I don’t think feeling disappointed makes you ungrateful. It makes you someone who cares. When the stakes are this high, there’s a voice that says: “I did something big.” The other asks: “Did I do it well enough?” If you felt nothing but triumph, I’d worry you hadn’t risked very much. 

You might also be discovering that success rarely delivers the emotional clarity we expect. We imagine a finish line but in reality there is only a handover: one chapter closes, another begins, and we are left holding the complicated feelings in between. Let the congratulations sit beside the disappointment. And please remember: careers are not defined by how a single moment feels from the inside. They are shaped by what you learn once the applause fades. This experience will, I am sure, inform every decision you make next — what risks to take, what pressures to resist, what kind of work matters most to you. Be gentle with yourself. 
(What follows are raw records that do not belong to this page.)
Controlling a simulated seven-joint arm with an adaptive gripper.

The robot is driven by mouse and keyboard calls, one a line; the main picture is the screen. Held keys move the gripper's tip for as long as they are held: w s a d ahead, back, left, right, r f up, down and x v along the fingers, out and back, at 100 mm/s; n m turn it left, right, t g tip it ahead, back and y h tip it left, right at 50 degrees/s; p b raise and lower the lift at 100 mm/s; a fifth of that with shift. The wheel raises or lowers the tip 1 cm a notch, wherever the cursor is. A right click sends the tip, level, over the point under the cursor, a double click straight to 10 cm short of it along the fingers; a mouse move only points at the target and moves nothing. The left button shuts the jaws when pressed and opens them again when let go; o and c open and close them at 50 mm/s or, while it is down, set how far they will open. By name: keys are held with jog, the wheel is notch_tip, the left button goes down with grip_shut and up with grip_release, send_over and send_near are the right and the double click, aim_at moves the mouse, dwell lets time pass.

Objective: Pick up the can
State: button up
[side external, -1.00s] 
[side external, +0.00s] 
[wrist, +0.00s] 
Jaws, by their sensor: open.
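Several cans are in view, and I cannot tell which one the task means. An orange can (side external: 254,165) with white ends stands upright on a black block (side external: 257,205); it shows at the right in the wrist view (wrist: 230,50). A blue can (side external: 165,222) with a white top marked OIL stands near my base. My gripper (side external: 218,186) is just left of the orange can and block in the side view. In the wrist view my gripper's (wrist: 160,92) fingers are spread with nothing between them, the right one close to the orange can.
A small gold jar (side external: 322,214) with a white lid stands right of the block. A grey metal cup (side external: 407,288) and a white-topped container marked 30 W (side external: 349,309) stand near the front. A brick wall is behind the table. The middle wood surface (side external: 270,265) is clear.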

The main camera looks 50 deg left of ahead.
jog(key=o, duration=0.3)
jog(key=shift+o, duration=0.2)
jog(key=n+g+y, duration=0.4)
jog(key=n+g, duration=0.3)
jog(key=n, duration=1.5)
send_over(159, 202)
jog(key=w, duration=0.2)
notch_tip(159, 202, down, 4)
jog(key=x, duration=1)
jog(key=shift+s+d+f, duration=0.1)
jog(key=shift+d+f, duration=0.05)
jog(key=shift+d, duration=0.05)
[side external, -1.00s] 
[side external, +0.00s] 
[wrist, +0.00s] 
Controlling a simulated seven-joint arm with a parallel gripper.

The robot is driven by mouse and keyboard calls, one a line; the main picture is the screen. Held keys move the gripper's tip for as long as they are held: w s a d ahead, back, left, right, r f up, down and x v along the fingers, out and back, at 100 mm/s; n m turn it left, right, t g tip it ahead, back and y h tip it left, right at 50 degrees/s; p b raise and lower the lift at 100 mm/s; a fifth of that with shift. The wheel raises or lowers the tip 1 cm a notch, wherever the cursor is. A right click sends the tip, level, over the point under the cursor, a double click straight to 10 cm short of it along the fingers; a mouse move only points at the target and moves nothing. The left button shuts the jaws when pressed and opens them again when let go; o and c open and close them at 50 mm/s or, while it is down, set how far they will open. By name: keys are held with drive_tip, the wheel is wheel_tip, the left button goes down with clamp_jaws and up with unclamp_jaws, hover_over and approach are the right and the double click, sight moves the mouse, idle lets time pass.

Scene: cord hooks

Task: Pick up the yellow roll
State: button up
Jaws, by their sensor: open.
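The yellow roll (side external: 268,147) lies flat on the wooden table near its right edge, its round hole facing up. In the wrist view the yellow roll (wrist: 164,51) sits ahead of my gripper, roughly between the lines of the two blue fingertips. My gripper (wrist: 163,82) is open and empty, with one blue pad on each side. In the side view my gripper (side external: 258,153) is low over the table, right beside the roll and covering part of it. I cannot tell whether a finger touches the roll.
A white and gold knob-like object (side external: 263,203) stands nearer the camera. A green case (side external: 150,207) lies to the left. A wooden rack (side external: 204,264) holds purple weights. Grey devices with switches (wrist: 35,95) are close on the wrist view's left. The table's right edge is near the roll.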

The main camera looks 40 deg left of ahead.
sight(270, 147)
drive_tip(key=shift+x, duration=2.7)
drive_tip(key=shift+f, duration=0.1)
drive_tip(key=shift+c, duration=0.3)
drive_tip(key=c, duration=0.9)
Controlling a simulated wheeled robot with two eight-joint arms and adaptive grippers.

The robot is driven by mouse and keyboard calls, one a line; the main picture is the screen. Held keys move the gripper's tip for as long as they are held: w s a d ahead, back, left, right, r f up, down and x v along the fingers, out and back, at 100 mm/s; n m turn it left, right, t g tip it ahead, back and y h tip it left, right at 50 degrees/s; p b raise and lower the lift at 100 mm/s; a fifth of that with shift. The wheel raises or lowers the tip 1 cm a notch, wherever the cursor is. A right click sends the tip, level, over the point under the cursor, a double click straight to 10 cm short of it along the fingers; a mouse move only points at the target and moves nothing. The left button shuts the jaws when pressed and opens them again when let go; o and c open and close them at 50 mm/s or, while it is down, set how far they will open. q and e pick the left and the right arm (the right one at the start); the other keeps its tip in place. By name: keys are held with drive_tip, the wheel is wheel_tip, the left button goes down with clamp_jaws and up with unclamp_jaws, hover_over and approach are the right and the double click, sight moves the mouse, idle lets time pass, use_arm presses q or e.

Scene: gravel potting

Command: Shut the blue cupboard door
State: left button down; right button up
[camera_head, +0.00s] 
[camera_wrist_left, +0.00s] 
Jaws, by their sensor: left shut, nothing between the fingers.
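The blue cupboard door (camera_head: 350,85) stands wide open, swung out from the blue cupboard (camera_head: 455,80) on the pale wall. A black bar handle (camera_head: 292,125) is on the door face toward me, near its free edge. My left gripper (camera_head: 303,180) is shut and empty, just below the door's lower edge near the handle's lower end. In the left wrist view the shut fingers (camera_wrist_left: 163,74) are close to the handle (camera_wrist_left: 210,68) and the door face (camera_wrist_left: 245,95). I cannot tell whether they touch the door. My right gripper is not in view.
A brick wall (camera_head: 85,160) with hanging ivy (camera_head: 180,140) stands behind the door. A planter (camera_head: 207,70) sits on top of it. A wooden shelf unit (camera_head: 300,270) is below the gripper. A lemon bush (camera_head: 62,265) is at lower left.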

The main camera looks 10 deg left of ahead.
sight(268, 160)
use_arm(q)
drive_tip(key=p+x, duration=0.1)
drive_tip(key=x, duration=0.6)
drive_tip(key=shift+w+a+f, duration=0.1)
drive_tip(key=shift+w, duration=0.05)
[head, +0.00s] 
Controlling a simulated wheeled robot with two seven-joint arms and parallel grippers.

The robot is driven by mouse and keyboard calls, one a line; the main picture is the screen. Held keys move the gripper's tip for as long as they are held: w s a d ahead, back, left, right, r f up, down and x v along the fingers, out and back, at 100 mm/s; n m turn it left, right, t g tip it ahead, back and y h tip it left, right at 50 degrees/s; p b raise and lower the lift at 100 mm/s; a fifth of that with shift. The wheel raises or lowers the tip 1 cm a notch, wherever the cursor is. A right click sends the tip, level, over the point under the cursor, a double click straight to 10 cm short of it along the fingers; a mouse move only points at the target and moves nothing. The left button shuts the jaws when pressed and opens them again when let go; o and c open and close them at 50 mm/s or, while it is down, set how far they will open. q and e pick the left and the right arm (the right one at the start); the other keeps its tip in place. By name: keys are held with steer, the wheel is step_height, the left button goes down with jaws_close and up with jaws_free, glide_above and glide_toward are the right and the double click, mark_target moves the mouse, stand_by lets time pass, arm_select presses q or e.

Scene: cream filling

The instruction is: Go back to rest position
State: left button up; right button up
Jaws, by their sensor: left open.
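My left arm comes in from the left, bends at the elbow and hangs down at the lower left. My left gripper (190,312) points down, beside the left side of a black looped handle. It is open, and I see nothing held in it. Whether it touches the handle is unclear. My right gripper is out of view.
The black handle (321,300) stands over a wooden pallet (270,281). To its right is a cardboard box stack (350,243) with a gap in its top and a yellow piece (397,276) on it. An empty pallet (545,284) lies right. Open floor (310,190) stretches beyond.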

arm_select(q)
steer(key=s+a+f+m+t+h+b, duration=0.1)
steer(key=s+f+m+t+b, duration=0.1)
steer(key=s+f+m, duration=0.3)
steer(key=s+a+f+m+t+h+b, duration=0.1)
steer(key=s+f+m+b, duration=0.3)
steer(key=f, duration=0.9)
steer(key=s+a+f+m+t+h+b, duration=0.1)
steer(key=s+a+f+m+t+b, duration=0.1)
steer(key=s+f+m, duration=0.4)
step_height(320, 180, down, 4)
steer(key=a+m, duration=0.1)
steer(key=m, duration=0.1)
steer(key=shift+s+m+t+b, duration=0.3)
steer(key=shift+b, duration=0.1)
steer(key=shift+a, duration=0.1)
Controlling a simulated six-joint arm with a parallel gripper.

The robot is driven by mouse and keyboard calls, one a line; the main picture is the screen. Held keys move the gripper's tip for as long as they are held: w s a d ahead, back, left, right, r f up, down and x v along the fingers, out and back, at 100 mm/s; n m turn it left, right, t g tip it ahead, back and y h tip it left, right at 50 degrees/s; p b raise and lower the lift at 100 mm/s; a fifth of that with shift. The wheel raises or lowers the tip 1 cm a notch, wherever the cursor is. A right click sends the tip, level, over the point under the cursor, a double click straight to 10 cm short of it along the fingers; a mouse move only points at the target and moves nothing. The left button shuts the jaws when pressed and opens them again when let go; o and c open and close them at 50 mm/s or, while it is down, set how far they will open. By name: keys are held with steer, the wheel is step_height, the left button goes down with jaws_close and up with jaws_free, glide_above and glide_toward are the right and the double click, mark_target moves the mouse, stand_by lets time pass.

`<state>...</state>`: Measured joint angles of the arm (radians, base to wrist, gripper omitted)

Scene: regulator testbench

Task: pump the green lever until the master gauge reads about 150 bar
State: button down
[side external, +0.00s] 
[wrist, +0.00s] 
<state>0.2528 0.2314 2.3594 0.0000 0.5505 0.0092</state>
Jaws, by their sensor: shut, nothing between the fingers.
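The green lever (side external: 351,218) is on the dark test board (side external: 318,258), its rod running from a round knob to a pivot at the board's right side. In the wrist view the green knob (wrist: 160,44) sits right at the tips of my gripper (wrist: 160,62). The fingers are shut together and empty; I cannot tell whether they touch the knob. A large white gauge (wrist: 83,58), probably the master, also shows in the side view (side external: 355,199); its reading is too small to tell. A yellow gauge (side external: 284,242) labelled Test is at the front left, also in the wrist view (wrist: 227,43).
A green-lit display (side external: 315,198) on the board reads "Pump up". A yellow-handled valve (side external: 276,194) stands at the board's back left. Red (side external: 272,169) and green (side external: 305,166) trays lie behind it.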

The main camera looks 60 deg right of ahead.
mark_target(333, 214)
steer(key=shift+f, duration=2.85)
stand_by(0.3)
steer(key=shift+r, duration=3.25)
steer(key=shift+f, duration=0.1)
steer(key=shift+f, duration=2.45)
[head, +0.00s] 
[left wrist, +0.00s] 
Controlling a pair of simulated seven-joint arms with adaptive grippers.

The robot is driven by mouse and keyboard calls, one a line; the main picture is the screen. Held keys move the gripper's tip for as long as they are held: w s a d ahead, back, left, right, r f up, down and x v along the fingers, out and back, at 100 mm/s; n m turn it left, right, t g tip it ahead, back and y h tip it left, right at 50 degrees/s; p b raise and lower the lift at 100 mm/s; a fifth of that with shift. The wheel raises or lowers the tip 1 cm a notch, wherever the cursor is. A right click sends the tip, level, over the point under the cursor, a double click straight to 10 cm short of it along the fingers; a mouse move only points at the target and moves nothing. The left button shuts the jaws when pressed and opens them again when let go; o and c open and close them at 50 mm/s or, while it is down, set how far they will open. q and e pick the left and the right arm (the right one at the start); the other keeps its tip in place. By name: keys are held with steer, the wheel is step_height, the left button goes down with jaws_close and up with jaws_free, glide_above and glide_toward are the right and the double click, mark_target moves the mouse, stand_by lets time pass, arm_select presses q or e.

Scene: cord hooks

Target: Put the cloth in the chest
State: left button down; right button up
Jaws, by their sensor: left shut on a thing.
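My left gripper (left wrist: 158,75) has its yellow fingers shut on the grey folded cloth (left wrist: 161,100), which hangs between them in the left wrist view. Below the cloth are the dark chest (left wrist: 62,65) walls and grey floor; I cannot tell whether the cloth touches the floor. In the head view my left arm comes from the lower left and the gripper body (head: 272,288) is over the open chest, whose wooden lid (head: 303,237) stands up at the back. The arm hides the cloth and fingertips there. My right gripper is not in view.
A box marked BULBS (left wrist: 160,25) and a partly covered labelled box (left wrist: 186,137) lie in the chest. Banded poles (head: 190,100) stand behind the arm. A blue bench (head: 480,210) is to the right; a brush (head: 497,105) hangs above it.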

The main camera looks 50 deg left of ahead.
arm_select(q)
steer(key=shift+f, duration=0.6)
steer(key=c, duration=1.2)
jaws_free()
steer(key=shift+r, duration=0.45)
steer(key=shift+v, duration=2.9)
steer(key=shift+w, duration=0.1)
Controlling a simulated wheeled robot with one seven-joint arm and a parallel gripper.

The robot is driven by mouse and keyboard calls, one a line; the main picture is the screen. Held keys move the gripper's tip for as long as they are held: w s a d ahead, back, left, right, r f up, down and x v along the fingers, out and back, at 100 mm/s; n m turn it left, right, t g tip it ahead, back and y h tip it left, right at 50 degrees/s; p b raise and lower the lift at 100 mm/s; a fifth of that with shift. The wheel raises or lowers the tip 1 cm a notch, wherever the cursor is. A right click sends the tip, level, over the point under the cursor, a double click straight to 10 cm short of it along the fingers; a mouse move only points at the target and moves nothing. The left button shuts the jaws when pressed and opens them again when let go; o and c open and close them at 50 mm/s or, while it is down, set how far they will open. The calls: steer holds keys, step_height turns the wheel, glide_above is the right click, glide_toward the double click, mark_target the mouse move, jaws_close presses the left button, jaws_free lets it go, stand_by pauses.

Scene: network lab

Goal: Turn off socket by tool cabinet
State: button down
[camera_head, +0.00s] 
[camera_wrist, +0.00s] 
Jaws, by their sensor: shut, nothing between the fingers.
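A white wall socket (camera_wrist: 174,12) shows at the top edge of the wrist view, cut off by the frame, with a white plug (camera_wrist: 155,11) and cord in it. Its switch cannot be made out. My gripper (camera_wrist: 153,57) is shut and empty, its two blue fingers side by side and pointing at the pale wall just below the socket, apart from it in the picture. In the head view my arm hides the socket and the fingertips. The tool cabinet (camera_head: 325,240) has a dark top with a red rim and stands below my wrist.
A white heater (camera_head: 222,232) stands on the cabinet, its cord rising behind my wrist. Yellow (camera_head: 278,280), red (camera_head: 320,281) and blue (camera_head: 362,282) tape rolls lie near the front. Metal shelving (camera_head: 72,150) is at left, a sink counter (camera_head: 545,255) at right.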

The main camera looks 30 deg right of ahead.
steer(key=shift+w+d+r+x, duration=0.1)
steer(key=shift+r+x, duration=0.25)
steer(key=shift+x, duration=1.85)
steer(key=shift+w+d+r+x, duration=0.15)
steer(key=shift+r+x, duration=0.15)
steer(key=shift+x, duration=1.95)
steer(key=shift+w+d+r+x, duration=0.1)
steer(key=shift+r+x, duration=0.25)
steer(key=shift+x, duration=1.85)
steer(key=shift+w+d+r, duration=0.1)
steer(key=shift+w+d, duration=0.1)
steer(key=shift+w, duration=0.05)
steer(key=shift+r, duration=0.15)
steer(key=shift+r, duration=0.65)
Then again, you don’t mention which national pavilion you curated. Maybe you were the curator of the Russian pavilion. In which case, I might have to say that yes, perhaps you need to really reflect on your choices and face the fact you failed miserably on this one. Blasting horrendous music across the Giardini and handing out a week’s worth of free champagne funded by your government was never going to land well with the ongoing atrocities committed in that government’s name.